**Source data**

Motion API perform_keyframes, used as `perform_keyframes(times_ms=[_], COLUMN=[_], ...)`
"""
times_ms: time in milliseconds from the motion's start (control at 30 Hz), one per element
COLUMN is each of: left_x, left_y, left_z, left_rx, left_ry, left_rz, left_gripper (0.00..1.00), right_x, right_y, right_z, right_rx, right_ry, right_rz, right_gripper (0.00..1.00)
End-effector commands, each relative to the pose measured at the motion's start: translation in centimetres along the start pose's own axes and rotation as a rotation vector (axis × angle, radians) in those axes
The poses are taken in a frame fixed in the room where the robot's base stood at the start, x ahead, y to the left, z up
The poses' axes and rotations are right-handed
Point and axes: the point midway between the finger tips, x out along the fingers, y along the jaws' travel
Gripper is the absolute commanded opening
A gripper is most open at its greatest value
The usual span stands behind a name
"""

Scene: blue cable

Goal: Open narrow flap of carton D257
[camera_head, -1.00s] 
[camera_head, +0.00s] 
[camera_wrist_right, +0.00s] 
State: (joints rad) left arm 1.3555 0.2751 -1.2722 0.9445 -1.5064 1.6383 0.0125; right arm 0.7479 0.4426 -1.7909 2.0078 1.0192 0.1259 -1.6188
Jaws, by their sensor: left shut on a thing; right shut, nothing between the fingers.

**Goal**
Return, word for word, each line from the line that contains "End-effector commands, each" to the end of the listing above; include both end lines and nothing else.

**Written answer**
End-effector commands, each relative to the pose measured at the motion's start: translation in centimetres along the start pose's own axes and rotation as a rotation vector (axis × angle, radians) in those axes
The poses are taken in a frame fixed in the room where the robot's base stood at the start, x ahead, y to the left, z up
The poses' axes and rotations are right-handed
Point and axes: the point midway between the finger tips, x out along the fingers, y along the jaws' travel
Gripper is the absolute commanded opening
A gripper is most open at its greatest value
The usual span stands behind a name
"""

Scene: blue cable

Goal: Open narrow flap of carton D257
[camera_head, -1.00s] 
[camera_head, +0.00s] 
[camera_wrist_right, +0.00s] 
State: (joints rad) left arm 1.3555 0.2751 -1.2722 0.9445 -1.5064 1.6383 0.0125; right arm 0.7479 0.4426 -1.7909 2.0078 1.0192 0.1259 -1.6188
Jaws, by their sensor: left shut on a thing; right shut, nothing between the fingers.

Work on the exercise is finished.